Y vuelves a su mirada. Esa mirada que parece atravesar el tiempo y las emociones y que rescata la tuya de allí donde la dejaste, sobre las peanas de mármol blanco expuestas, talla de aristas perfectas y tacto suave, a las que Bellotti ha despojado de su función. Ni elevan, ni realzan, ni soportan una obra o una escultura, sino que hundidas en sí mismas pretende acogerlas. Y esa cavidad esculpida, evoca dos mundos: uno que se toca y palpa, otro intangible.

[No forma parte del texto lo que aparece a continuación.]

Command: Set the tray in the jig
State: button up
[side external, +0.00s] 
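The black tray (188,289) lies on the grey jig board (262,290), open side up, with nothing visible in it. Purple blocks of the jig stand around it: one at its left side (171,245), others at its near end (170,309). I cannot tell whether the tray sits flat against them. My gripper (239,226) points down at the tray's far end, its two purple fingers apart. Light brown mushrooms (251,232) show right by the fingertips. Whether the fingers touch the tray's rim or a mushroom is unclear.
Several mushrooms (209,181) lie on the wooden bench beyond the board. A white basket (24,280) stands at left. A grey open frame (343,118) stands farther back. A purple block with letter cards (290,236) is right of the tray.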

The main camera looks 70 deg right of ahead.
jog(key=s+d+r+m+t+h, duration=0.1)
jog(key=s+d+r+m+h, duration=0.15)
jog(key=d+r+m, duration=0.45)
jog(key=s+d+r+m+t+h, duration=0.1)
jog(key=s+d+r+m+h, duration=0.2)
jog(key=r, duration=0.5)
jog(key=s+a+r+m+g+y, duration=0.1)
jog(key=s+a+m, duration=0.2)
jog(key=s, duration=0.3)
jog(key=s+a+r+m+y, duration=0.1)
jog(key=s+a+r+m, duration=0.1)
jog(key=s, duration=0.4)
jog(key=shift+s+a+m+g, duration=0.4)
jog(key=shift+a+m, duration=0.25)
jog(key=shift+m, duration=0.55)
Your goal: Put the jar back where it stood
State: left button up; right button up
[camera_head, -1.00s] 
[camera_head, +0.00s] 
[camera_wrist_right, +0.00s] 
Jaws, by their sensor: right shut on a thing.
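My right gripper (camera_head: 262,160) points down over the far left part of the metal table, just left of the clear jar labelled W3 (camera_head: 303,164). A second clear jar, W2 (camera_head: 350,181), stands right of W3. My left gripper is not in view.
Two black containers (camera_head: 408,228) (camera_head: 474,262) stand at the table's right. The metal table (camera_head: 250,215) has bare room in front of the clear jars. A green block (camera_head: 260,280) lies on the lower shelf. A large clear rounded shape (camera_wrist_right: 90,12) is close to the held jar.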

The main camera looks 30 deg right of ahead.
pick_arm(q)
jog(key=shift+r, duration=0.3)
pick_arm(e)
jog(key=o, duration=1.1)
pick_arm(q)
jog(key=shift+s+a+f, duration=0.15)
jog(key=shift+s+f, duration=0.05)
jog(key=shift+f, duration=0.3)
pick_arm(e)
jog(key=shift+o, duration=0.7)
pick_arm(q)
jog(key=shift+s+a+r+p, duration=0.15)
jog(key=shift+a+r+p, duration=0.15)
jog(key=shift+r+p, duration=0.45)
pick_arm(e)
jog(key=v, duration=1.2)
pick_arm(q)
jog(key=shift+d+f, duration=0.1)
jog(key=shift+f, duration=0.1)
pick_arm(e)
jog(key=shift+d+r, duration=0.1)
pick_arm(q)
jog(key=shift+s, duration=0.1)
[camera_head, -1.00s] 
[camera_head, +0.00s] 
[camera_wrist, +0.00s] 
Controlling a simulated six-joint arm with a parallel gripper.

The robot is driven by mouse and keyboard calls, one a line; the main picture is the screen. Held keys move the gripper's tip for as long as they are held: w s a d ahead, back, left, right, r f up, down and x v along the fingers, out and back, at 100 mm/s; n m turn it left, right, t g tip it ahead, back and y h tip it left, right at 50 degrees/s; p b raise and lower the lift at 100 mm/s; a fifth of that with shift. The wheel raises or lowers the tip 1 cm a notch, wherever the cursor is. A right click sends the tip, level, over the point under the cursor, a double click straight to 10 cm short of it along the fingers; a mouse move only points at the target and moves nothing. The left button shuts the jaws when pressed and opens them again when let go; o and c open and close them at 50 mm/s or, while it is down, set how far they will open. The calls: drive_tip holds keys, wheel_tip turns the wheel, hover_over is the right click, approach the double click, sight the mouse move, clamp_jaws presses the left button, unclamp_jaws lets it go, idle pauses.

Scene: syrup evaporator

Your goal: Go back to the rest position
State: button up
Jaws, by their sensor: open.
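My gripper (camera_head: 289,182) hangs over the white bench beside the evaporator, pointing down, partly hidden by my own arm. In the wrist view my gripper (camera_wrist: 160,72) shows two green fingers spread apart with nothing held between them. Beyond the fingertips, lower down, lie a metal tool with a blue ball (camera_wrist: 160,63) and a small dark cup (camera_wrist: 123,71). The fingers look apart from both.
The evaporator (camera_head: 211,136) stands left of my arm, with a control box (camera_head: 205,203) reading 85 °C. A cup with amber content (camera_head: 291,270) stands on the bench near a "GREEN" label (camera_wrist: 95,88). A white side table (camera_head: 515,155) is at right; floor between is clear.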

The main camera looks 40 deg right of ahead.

En su oquedad los pedestales cobijan las esculturas, representadas por una piedra, humilde canto rodado que diría León Felipe, que muestran a la vez que ocultan, lo que requiere de tu mirada activa, de tu participación, para buscarlas, tocarlas y hasta, es lo que te surge en lo más íntimo, intentar extraerlas.

Y ese hueco en el basamento, inútil como todo obra de arte, evoca la ausencia de la escultura, la omisión de la forma que tendría que sostener, acentuando la impresión de falta: agujero en el espacio que esculpe una escultura invisible. Escultura escrita. 

“Si se da una forma nueva, una escritura nueva, hay oficio nuevo”, escribe Erik Satie en Memorias de un amnésico.

Tras el recorrido entre blancos marmóreos, ocres y collages que evocan la segmentación de los cuerpos y los sugerentes cristales rotos que evidencian el corte, la fragmentación y la renuncia a toda idea de unidad, termina la visita. Pero la mirada de Virginia Woolf se viene conmigo, no me abandona.

Sales al patio, pasas de nuevo junto al conjunto de piezas blancas que allí quedan, frías, en contraste con el calor amigo del escultor.

Desciendes hasta la orilla del Eresma, al otro lado de la ciudad, bajo la impresión de la exposición y las palabras que faltan a la mirada de Virginia Wolf, abismo vacío tallado por la ausencia.

Y acuden otras palabras de la escritora: “¿Restos, pedazos, fragmentos, nosotros también somos eso?” También.

El río discurre tranquilo en dirección al Duero, y de repente, recordando su paso discreto por Valladolid muy cerca de su hermano mayor, el Pisuerga, se te revela reservado, como si buscara también la mesura a su paso por Segovia. 

Y ante el agua, mansa y abundante, vuelven los ojos subrayados por Bellotti que contienen la mirada de Virginia Woolf. Y pienso, tal vez ella, como yo ahora, mirase el agua del río, la corriente capaz de arrastrar párrafos y capítulos ocultos de una vida, incluida la suya propia, y a cuya profunda oscuridad, un día, acompañada de humildes piedras, entregó finalmente su secreto y su vida.